Find Your Own Citizen Science Project
Use SciStarter.org’s comprehensive database of ongoing citizen science projects to help tailor the experience to best fit your classroom. Search through projects by location, topic, or age group to find a project that will be most meaningful to your students!
Field Trip Opportunities
Beach Sweep/River Sweep
In conjunction with the International Coastal Cleanup, people across South Carolina work together to clean our waterways of debris each year on the third Saturday in September. All of the collected debris is categorized by type, and the data are compiled internationally. Coastal efforts are led by the S.C. Sea Grant Consortium, and inland cleanups are headed by the S.C. Department of Natural Resources.
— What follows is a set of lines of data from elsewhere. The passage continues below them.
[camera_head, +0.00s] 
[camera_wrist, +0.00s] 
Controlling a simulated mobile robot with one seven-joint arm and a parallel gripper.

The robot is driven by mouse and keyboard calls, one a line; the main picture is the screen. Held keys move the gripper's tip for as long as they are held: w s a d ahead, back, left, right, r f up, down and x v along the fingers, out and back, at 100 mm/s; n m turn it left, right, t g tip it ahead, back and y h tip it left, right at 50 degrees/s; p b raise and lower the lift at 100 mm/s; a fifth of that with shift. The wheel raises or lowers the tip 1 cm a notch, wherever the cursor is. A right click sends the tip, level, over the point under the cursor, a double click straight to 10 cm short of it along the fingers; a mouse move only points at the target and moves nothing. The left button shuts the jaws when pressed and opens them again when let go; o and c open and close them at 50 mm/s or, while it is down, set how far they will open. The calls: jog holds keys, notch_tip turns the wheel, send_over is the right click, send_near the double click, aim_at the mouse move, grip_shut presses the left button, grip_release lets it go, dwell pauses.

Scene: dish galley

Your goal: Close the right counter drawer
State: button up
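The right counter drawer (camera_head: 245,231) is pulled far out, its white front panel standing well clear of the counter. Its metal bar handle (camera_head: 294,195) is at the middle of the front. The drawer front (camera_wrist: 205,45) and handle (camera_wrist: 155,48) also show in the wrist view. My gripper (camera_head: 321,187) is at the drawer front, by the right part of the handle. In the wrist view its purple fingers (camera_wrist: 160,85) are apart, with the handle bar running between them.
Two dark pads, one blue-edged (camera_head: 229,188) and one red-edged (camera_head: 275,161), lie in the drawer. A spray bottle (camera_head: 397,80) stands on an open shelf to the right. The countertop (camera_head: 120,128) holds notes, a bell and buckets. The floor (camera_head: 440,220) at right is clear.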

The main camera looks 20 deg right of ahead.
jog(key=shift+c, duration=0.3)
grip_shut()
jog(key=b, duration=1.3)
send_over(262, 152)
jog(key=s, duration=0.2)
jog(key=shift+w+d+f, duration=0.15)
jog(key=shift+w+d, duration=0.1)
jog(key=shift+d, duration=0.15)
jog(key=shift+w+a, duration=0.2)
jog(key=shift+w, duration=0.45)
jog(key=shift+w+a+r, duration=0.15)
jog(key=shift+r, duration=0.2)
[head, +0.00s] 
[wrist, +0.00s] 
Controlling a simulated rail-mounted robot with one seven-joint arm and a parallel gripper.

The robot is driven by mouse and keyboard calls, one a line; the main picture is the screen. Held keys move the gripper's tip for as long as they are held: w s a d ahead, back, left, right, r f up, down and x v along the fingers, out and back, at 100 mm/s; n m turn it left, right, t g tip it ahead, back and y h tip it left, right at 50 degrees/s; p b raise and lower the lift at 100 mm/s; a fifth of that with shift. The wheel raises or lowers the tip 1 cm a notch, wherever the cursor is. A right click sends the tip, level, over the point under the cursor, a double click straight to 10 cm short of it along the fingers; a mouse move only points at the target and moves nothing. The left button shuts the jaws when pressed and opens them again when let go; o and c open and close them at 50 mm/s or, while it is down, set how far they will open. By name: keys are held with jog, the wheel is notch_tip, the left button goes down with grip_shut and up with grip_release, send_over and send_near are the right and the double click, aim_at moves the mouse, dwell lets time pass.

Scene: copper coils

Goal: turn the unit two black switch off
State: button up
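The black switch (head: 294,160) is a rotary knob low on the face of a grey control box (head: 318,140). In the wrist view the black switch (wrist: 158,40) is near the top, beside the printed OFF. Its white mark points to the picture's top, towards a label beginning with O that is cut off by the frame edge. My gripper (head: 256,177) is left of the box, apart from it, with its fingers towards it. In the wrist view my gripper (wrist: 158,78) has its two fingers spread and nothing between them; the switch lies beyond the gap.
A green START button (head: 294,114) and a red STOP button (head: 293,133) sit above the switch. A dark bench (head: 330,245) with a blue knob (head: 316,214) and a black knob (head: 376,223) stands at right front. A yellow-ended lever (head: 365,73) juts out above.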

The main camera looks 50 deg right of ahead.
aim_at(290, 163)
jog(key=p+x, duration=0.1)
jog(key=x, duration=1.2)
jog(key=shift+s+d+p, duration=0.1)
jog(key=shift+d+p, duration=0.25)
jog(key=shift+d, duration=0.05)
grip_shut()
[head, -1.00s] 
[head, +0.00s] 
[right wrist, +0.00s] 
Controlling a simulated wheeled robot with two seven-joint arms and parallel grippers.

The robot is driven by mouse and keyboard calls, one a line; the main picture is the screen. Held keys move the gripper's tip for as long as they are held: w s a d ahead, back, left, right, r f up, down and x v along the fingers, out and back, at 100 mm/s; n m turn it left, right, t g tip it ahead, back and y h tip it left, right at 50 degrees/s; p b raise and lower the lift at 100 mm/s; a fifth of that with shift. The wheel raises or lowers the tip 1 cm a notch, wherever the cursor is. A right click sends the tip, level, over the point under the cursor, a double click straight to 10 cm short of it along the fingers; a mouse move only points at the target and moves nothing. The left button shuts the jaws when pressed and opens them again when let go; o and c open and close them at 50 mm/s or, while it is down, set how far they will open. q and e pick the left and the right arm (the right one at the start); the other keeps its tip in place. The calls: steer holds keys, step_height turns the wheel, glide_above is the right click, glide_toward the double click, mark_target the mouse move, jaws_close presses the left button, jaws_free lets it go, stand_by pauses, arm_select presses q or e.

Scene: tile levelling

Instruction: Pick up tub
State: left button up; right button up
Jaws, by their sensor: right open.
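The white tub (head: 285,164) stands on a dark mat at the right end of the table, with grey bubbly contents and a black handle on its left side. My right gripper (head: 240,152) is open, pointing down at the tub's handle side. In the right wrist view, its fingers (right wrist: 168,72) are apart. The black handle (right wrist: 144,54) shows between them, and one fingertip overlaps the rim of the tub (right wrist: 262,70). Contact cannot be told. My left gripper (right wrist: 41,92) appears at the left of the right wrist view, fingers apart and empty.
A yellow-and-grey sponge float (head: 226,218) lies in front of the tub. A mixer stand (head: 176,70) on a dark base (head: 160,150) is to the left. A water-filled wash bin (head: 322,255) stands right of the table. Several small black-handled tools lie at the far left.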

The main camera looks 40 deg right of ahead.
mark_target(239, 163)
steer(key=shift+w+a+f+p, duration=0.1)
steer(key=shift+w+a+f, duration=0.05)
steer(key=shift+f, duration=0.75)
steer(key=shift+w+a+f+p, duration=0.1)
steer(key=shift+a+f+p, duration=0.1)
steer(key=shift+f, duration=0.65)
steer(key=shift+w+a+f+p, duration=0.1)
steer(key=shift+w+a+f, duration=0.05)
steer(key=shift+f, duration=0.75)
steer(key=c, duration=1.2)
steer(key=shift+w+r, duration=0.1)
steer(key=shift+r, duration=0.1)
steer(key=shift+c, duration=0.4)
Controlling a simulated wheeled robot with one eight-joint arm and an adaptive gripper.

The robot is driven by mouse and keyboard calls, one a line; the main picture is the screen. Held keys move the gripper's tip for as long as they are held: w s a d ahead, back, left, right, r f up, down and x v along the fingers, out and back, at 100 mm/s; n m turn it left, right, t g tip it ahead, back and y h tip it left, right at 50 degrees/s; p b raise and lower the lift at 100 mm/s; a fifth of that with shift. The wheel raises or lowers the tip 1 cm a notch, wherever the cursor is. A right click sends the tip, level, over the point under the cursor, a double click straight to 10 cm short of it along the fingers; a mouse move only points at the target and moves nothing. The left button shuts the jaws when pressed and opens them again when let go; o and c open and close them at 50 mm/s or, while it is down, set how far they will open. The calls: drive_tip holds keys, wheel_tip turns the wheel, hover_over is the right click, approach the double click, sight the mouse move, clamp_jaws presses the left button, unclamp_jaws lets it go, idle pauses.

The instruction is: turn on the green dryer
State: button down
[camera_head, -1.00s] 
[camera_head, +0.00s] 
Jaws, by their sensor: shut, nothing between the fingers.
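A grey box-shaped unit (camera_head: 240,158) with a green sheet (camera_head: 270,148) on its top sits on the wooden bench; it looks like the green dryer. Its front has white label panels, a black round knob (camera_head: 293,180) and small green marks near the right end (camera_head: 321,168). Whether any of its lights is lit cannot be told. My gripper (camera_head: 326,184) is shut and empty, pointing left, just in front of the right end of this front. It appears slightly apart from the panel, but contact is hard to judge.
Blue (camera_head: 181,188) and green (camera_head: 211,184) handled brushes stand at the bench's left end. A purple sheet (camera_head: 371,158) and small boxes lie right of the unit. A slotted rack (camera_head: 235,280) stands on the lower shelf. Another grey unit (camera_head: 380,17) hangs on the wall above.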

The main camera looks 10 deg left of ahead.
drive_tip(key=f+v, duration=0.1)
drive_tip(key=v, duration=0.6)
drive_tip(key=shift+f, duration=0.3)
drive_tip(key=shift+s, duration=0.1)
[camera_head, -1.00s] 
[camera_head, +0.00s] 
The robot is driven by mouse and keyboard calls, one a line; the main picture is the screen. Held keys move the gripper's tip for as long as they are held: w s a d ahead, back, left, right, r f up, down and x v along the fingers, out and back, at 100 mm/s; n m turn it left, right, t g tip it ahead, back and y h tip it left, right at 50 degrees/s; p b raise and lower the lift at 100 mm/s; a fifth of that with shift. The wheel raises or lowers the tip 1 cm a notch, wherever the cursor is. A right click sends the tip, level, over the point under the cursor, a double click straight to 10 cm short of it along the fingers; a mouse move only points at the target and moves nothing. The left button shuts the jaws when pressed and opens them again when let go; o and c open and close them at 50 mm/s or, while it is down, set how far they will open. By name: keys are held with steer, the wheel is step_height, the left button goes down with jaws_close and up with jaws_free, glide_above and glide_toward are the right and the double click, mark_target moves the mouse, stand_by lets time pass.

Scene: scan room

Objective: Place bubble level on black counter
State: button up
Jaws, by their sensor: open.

Find a cleanup near you, or volunteer as a Site Captain in your area to lead your students in becoming caretakers of their local ecosystem.
Audubon’s Francis Beidler Forest
Once you have introduced your students to your local birds, you can take your bird-watching citizen science to the next level. Bring your students to the 18,000-acre, pristine cypress-tupelo swamps at Audubon’s Francis Beidler Forest bird and wildlife sanctuary, located an hour outside of Charleston. Use your eBird app or choose between naturalist-led, standards-based K-12 programs as you explore the 1.75-mile boardwalk through the untouched swamp.